* **STATED TASK**:
Only lines with the string "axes" matter here; gather them from the material below.

══ GIVEN MATERIAL ══

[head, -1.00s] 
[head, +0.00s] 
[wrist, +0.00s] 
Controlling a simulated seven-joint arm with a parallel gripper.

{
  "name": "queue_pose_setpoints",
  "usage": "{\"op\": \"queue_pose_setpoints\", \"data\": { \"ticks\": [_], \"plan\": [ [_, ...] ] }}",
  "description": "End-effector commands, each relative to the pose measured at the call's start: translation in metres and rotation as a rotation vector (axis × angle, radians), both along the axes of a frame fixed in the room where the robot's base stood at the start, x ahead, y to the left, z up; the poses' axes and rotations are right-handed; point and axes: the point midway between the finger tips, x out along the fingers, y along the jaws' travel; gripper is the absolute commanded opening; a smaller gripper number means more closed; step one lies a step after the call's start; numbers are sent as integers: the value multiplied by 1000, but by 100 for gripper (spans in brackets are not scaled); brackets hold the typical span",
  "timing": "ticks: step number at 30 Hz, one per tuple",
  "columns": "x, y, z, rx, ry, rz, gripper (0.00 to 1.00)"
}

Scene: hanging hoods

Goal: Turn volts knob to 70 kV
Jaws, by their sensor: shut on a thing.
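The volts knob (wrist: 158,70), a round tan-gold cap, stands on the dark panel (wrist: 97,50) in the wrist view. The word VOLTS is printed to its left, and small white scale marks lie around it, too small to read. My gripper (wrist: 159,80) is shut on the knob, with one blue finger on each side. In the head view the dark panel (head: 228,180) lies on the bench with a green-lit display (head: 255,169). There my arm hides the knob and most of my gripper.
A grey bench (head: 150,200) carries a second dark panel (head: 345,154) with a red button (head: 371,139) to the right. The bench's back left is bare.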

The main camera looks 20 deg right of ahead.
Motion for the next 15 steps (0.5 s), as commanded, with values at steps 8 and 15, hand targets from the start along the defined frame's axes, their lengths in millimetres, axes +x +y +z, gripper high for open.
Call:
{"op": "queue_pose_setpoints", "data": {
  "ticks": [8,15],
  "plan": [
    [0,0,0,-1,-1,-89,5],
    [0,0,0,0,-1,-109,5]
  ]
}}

═══

* **RESPONSE TO THIS TASK**:
  "description": "End-effector commands, each relative to the pose measured at the call's start: translation in metres and rotation as a rotation vector (axis × angle, radians), both along the axes of a frame fixed in the room where the robot's base stood at the start, x ahead, y to the left, z up; the poses' axes and rotations are right-handed; point and axes: the point midway between the finger tips, x out along the fingers, y along the jaws' travel; gripper is the absolute commanded opening; a smaller gripper number means more closed; step one lies a step after the call's start; numbers are sent as integers: the value multiplied by 1000, but by 100 for gripper (spans in brackets are not scaled); brackets hold the typical span",
Motion for the next 15 steps (0.5 s), as commanded, with values at steps 8 and 15, hand targets from the start along the defined frame's axes, their lengths in millimetres, axes +x +y +z, gripper high for open.

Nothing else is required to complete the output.